## begin

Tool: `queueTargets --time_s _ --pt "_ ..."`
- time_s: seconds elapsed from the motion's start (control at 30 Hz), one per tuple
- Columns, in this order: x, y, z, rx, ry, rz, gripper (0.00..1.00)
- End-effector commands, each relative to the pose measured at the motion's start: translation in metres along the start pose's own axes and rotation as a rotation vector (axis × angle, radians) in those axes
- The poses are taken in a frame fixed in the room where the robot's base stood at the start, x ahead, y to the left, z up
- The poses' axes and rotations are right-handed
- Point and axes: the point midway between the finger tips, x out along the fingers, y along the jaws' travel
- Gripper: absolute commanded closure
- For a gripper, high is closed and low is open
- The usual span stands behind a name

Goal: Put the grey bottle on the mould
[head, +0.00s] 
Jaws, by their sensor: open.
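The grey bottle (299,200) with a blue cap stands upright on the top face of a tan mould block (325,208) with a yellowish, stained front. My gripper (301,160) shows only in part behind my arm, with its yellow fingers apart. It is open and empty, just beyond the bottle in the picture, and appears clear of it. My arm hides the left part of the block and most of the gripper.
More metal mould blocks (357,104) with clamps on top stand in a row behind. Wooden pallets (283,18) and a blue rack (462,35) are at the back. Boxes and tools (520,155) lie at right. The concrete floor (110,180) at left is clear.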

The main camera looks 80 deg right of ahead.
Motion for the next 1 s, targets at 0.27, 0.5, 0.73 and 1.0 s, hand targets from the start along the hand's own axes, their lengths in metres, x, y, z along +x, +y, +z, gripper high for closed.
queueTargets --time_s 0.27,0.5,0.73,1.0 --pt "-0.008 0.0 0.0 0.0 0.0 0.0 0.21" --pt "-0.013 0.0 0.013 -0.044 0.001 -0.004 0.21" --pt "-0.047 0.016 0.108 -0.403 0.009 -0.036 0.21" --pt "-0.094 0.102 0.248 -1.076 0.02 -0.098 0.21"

## end
## begin

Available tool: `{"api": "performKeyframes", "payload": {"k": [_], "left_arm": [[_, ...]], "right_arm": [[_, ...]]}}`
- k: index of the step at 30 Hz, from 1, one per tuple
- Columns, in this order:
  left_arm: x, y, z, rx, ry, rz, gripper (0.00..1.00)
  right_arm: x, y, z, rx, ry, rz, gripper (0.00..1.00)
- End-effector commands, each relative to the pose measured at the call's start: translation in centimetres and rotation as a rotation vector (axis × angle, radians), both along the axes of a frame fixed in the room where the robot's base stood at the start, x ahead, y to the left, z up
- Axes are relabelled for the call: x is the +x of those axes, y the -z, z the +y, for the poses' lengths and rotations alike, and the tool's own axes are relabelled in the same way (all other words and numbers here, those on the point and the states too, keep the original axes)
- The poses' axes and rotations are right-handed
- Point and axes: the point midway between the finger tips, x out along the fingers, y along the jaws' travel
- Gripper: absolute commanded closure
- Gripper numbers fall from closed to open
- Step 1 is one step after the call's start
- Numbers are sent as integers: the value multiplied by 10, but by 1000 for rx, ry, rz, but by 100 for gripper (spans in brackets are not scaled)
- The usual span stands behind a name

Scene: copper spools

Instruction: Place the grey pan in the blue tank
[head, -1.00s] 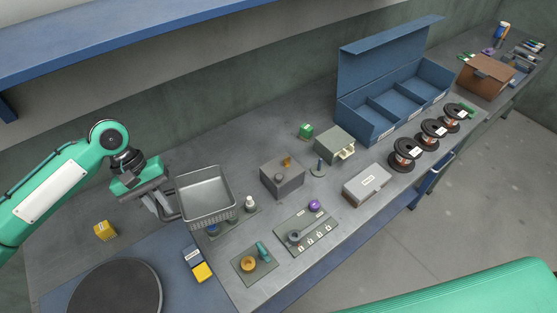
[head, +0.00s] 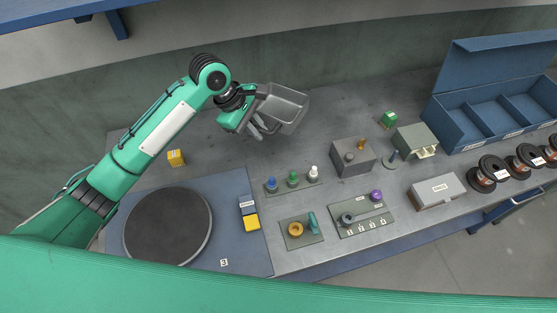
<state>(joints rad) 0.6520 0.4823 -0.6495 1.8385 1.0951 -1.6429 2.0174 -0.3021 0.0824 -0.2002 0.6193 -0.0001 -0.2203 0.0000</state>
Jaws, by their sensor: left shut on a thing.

## end

### What is required
Leaving the pictures out, write out exactly the lines from the line containing "- Gripper numbers fall from closed to open" through the line containing "Jaws, by their sensor: left shut on a thing.", both included.

### Solution to this task
- Gripper numbers fall from closed to open
- Step 1 is one step after the call's start
- Numbers are sent as integers: the value multiplied by 10, but by 1000 for rx, ry, rz, but by 100 for gripper (spans in brackets are not scaled)
- The usual span stands behind a name

Scene: copper spools

Instruction: Place the grey pan in the blue tank
[head, -1.00s] 
[head, +0.00s] 
<state>(joints rad) 0.6520 0.4823 -0.6495 1.8385 1.0951 -1.6429 2.0174 -0.3021 0.0824 -0.2002 0.6193 -0.0001 -0.2203 0.0000</state>
Jaws, by their sensor: left shut on a thing.

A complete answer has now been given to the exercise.